A landmass covering the polar ice cap is indentified as Hyperborea.
To the left of this, roughly where North America rests today, the island of Atlantis appears; while Scythia, Europe (Thule) and Asia are on the right. Greenland and possibly Iceland appear at the bottom.
This map is intended to point out the possibility of a Northeast Passage to Asia, which was at the time being actively sought after by Dutch, English, and Russian navigators.
Both smaller maps, the primary title area at top center, and an Latin explanation for the map at bottom center, are surrounded by baroque strapwork style borders.
This remarkable map was published in volume six, the Orbis Antiquus , of Jan Jansson's Novus Atlas .
Bharatiya Ocean ? 

This persisted through the 16th century as increasing knowledge from the global voyages of explorers like Magellan lead to the creation of the first atlases.
The Atlantic has received its name from the Greeks, who saw it as the edge of the world, held up by the giant Atlas, but then explorers broke through to the Pacific, after sailing down south and surviving the storms of Cape Horn at the tip of South America, to come to the more peaceful seas to its north.

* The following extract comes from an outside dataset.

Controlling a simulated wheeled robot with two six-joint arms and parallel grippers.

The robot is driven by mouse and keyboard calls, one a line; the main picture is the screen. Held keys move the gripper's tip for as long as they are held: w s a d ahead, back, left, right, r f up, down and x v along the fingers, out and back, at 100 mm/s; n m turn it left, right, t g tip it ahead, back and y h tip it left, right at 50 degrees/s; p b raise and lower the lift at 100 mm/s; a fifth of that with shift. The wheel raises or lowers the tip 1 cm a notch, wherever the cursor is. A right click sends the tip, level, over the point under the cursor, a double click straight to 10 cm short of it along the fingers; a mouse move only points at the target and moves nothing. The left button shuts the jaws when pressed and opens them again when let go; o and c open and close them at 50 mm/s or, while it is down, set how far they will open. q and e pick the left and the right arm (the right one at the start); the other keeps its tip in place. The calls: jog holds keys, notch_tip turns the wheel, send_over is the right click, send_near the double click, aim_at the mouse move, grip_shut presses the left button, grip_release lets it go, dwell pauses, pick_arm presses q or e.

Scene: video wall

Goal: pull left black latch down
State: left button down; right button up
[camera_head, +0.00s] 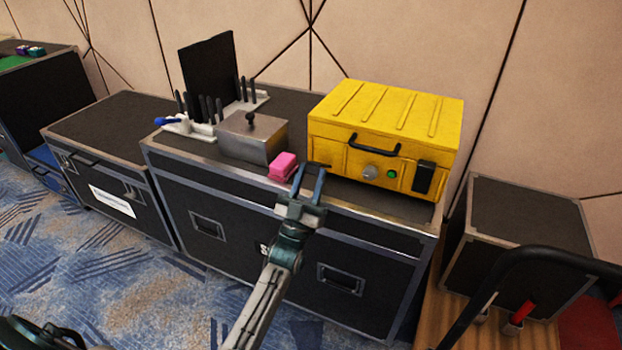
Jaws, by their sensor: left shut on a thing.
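A yellow case (385,112) with a ribbed lid stands closed on a black flight case. Its front has a black handle (374,147), a grey round knob (371,172) and a right black latch (423,177) lying upright against the front. The left black latch (319,166) shows as a thin dark piece sticking out from the front's left end. My left gripper (309,182) is in front of that end, its fingers around the latch and shut on it. The fingers partly hide the latch. My right gripper is not in view.
A pink block (283,166) sits just left of my left gripper, beside a metal box (252,138). A white rack (235,108) with dark tools and a black panel (209,72) stand behind. A black rail (540,255) crosses the lower right.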

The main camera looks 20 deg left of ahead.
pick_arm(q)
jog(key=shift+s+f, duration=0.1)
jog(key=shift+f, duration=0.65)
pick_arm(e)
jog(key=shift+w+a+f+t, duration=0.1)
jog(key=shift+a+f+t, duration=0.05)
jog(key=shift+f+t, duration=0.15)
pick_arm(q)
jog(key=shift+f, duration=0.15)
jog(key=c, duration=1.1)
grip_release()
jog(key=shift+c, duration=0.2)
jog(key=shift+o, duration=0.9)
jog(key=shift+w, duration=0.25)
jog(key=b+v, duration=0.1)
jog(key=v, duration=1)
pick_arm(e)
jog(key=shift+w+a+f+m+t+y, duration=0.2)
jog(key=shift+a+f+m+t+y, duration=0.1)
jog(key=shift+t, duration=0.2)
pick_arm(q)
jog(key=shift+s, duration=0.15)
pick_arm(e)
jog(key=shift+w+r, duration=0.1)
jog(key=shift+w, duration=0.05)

Explorers going north and south added the Arctic and Antarctic Oceans, although geographers have argued about whether these count or not.
Different divisions have given the seven oceans that, in number at least, correspond to the seven seas of ancient Arabic and Indian legend, or four oceans, or even just one – as one geographer pointed out, if you invert the globe and look from the South Pole there is just one vast sea with three great bays that are the Atlantic, Pacific and Indian oceans.

Even in this the Indian connection remains, and oddly the only threat to it might come from ultra-nationalists who believe in elevating the term Bharat over India.
They argue that this internal name should be the external one too, ignoring the long global history of the use of India.
They might want to consider how imposing this change would delight maritime minded Pakistanis since the chances of getting the world to accept the idea of a Bharatiya Ocean accepted are nil.